**Aim:** Repeat verbatim only the lines from the one with "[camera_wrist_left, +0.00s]" through the one with "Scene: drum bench", both ends kept. Pictures stay out.

— BEGIN —

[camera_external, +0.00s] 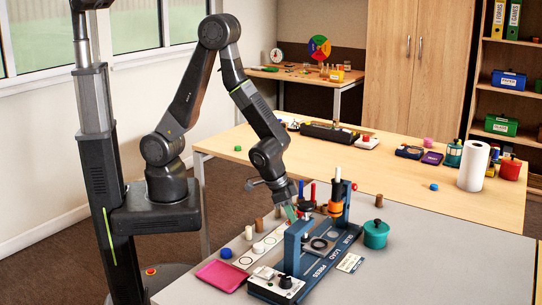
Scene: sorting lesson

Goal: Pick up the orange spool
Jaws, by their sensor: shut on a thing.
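My gripper (291,208) points down over the back left of the blue press fixture (293,250) on the grey table. It is shut on a small green piece, seen only in part between its fingers. An orange spool-like part (336,208) sits upright around a post at the back of the fixture, to the right of my gripper and apart from it. A red peg (313,190) and a blue peg (301,188) stand just behind my gripper.
A teal pot (375,234) stands right of the fixture, a pink tray (220,276) at its left. Several small cylinders stand along the left. The front right of the grey table (450,265) is clear. A wooden table (400,180) lies behind.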

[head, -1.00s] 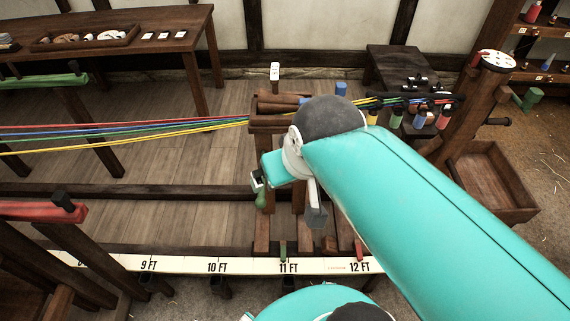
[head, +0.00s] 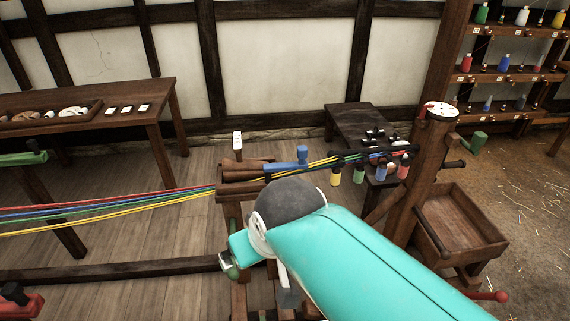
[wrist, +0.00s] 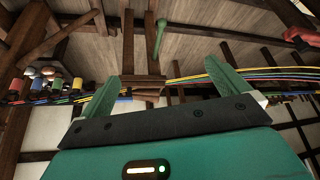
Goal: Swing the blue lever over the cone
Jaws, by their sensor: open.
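The blue lever (head: 286,164) lies along the right side of the top of a wooden stand in the head view, with its knob (head: 302,151) upright at its right end. Brown wooden pieces (head: 238,166), which may include the cone, lie on the stand's top left of the lever. Their shape is too small to tell. My gripper (head: 230,265) is open and empty, below and left of the lever, in front of the stand. In the wrist view its green fingers (wrist: 172,80) are spread apart, with the wooden stand (wrist: 143,88) showing beyond them.
Colored strands (head: 110,208) run from the left to the stand. Several bobbins (head: 358,175) hang at its right, near a thick post (head: 425,160) with a crank and an open wooden box (head: 460,225). A white-tipped peg (head: 237,143) stands behind. A table (head: 150,100) is at left.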

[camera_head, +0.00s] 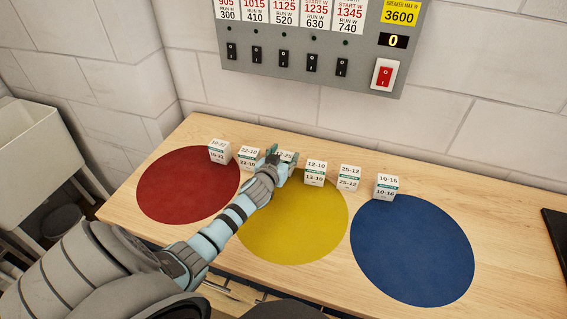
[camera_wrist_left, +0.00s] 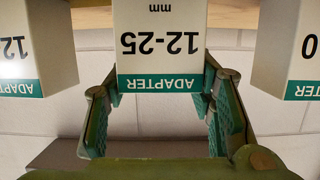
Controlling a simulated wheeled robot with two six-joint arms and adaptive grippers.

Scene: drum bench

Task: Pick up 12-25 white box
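The 12-25 white box (camera_head: 287,155) stands in the back row on the wooden bench, between the 22-10 box and the 12-10 box. My left gripper (camera_head: 277,163) is at this box and hides most of it in the head view. In the left wrist view the 12-25 box (camera_wrist_left: 160,45) appears upside down, with its label facing the camera. The fingers of my left gripper (camera_wrist_left: 160,88) are spread, one towards each side of the box. A firm grip on it does not show. My right gripper is not in view.
Close neighbours are the 22-10 box (camera_head: 249,157) and the 12-10 box (camera_head: 315,172). Further along stand the 10-22 (camera_head: 220,151), 25-12 (camera_head: 348,177) and 10-16 (camera_head: 385,187) boxes. Red (camera_head: 188,186), yellow (camera_head: 300,235) and blue (camera_head: 412,250) discs lie in front. A switch panel (camera_head: 310,65) hangs behind.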

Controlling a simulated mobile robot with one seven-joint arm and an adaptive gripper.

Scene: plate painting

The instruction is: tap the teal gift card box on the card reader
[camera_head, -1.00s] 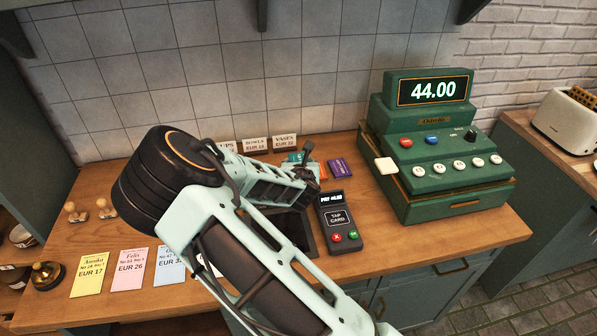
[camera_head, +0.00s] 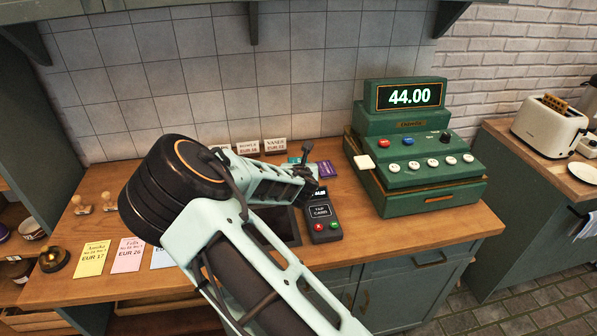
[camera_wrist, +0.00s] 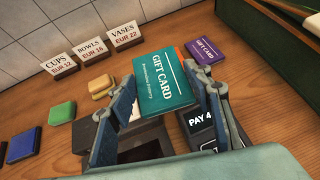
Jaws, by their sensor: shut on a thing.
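The teal gift card box (camera_wrist: 160,88) is between the fingers of my gripper (camera_wrist: 158,95) in the wrist view, its printed face toward the camera. My gripper is shut on it. In the head view my gripper (camera_head: 308,175) is just behind and over the top end of the card reader, and only a sliver of teal shows. The dark card reader (camera_head: 322,224) lies on the counter with its TAP CARD panel and red and green buttons visible. In the wrist view the card reader's screen (camera_wrist: 199,121) is beside the right finger, and the box hides part of what lies below.
A purple gift card (camera_wrist: 205,50) lies beyond the box. Price signs (camera_wrist: 90,50) stand by the wall. The green cash register (camera_head: 415,150) showing 44.00 is right of the reader. Coloured price tags (camera_head: 92,258) and a brass bell (camera_head: 54,258) are at the left.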

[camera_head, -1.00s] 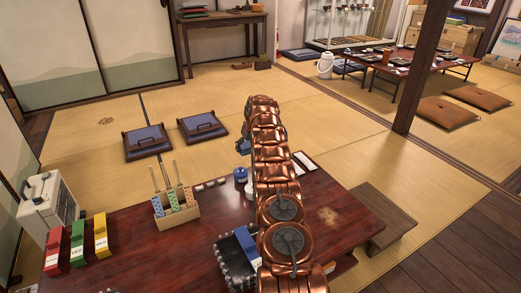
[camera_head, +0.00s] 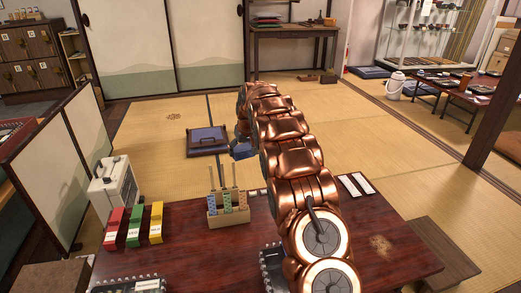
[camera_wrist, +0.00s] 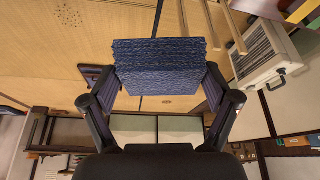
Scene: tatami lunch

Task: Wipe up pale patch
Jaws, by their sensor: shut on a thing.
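My gripper (camera_wrist: 160,84) is shut on a dark blue, textured block (camera_wrist: 158,58), which looks like a sponge or folded cloth. In the head view the blue block (camera_head: 242,151) shows small at the far end of my arm, above the tatami beyond the table. A pale tan patch (camera_head: 381,246) lies on the right part of the dark red table (camera_head: 190,242). A brownish speckled patch (camera_head: 173,117) lies on the tatami; a speckled patch also shows at the top left of the wrist view (camera_wrist: 68,15). My arm hides part of the table.
A wooden holder (camera_head: 229,215) with upright sticks stands on the table, with red, green and yellow boxes (camera_head: 135,225) to its left. A white case (camera_head: 115,190) is behind them. A blue cushion (camera_head: 207,139) lies on the tatami. Open tatami surrounds the speckled patch.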

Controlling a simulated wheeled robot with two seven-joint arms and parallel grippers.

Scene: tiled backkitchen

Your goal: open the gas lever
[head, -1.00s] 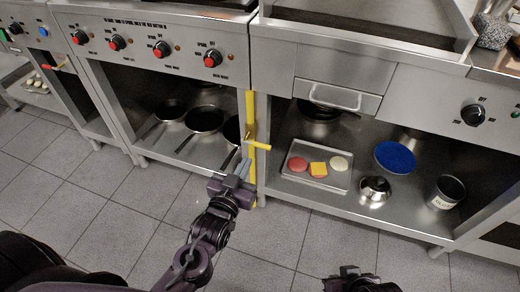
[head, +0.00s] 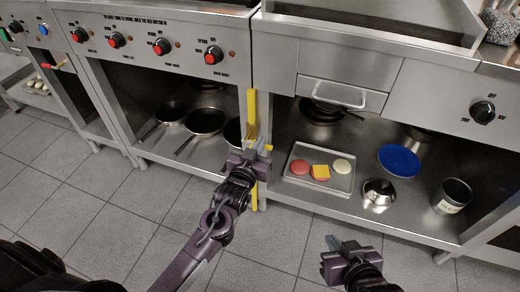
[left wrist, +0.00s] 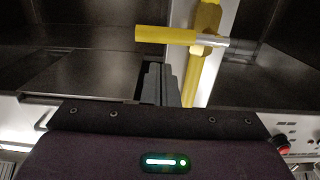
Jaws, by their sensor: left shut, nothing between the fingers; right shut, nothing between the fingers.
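The gas lever is a yellow handle (head: 268,148) on an upright yellow pipe (head: 251,105) between the two steel units. In the left wrist view the handle (left wrist: 165,34) sticks out sideways, across the pipe (left wrist: 198,78), with a silver stub at the pipe. My left gripper (head: 253,146) is shut and empty, right at the lever in the head view and hiding part of it. In the left wrist view its fingers (left wrist: 160,84) appear beside the pipe and below the handle; I cannot tell whether they touch. My right gripper (head: 338,243) is shut and empty above the floor.
The left unit has red knobs (head: 214,54) and holds several pans (head: 205,120). The right shelf holds a tray (head: 292,175) with food, a blue plate (head: 399,160), a metal bowl (head: 379,191) and a pot (head: 452,196). The tiled floor (head: 120,220) in front is clear.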

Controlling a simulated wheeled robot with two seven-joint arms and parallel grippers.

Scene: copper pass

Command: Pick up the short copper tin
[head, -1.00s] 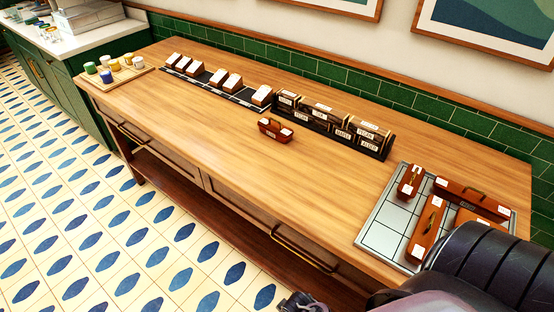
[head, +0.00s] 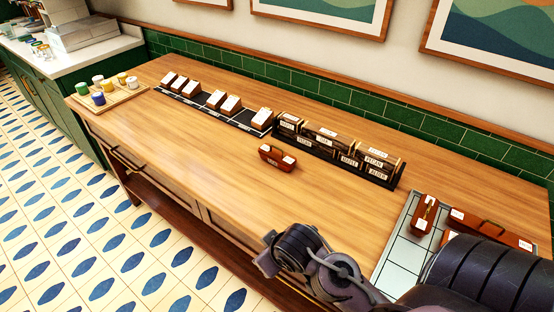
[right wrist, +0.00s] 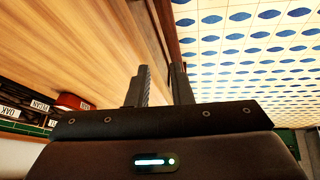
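A short reddish-copper tin (head: 277,157) with white labels stands alone on the wooden counter, in front of the dark rack. A reddish labelled block, seemingly this tin, shows at the left of the right wrist view (right wrist: 72,102). Another short copper tin (head: 425,213) with a handle stands on the tray at right, beside a longer copper tin (head: 492,230). Which short tin the task names is not clear. My right gripper (right wrist: 160,76) is open and empty near the counter's front edge, apart from the tins. My left gripper is out of view.
The wooden counter (head: 215,165) is clear in front of the tins. A dark rack (head: 380,178) of labelled tins and a row of white-topped blocks (head: 230,103) line the back. A gridded tray (head: 398,250) is at right. A small board (head: 128,98) holds several coloured cups at far left.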

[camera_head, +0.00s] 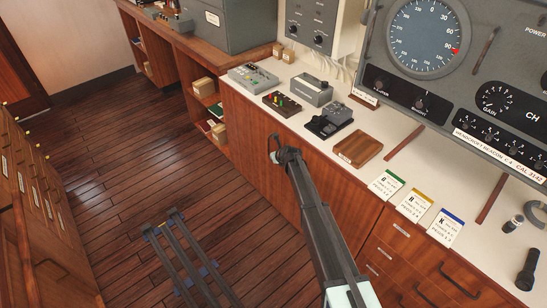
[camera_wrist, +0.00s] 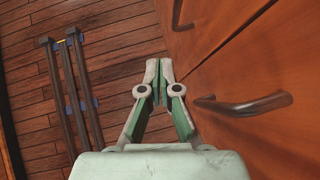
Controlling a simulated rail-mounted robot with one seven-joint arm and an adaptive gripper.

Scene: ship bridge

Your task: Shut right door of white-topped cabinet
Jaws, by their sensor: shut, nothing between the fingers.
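The white-topped cabinet (camera_head: 370,120) runs diagonally across the right of the head view, with reddish-brown wooden fronts. In the wrist view, two door panels meet along a slanting seam. The nearer panel, which I take as the right door (camera_wrist: 262,145), bears a dark bar handle (camera_wrist: 245,105). The farther door (camera_wrist: 222,30) has its handle (camera_wrist: 177,15) near the top. The nearer door looks about flush, but a small gap cannot be ruled out. My gripper (camera_wrist: 159,68) is shut and empty, left of the nearer handle and apart from it.
My arm crosses the cabinet front in the head view. Drawers (camera_head: 400,250) with handles fill the front's lower right. Open shelves (camera_head: 207,100) lie beyond the cabinet, and a drawer cabinet (camera_head: 35,210) stands at left. The wooden floor (camera_head: 120,160) between is mostly clear.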

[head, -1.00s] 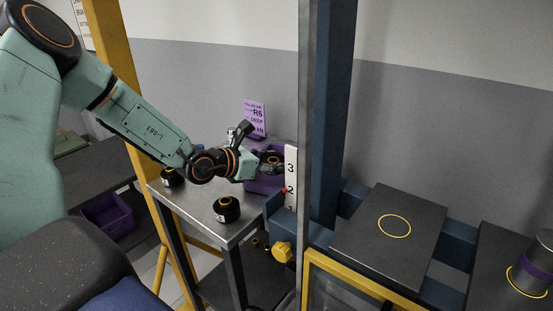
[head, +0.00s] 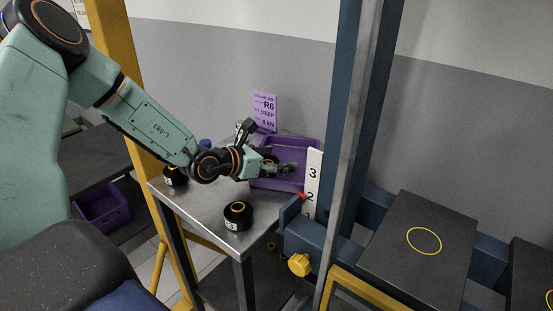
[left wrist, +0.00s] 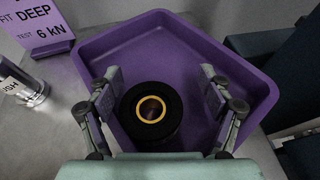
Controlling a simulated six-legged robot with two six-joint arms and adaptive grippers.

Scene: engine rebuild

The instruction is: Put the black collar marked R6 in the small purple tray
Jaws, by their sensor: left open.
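The small purple tray (head: 312,152) stands at the far right of the metal bench; it fills much of the left wrist view (left wrist: 150,28). A black collar (left wrist: 172,122) with a yellow ring around its hole is over the tray floor, between the fingers, with gaps on both sides. It seems to rest there. Its marking is not visible. My left gripper (head: 284,169) is open inside the tray's outline; its fingers also show in the left wrist view (left wrist: 160,78). My right gripper is not in view.
Other black collars sit on the bench (head: 205,212), one near the front (head: 238,216) and one at left (head: 174,176). A white numbered scale (head: 313,172) and blue post (head: 345,110) stand right of the tray.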

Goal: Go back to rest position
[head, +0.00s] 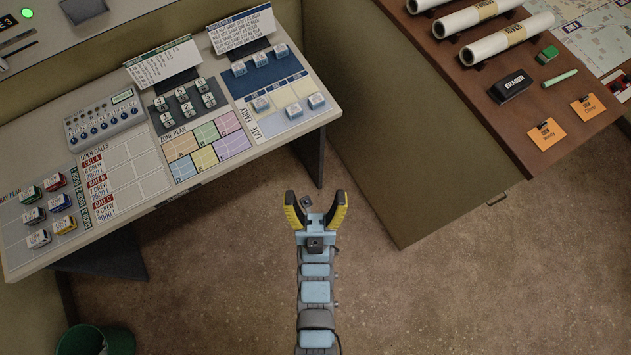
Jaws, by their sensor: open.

— END —

**Solution for this problem:**
[camera_wrist_left, +0.00s] 
Controlling a simulated wheeled robot with two six-joint arms and adaptive grippers.

Scene: drum bench

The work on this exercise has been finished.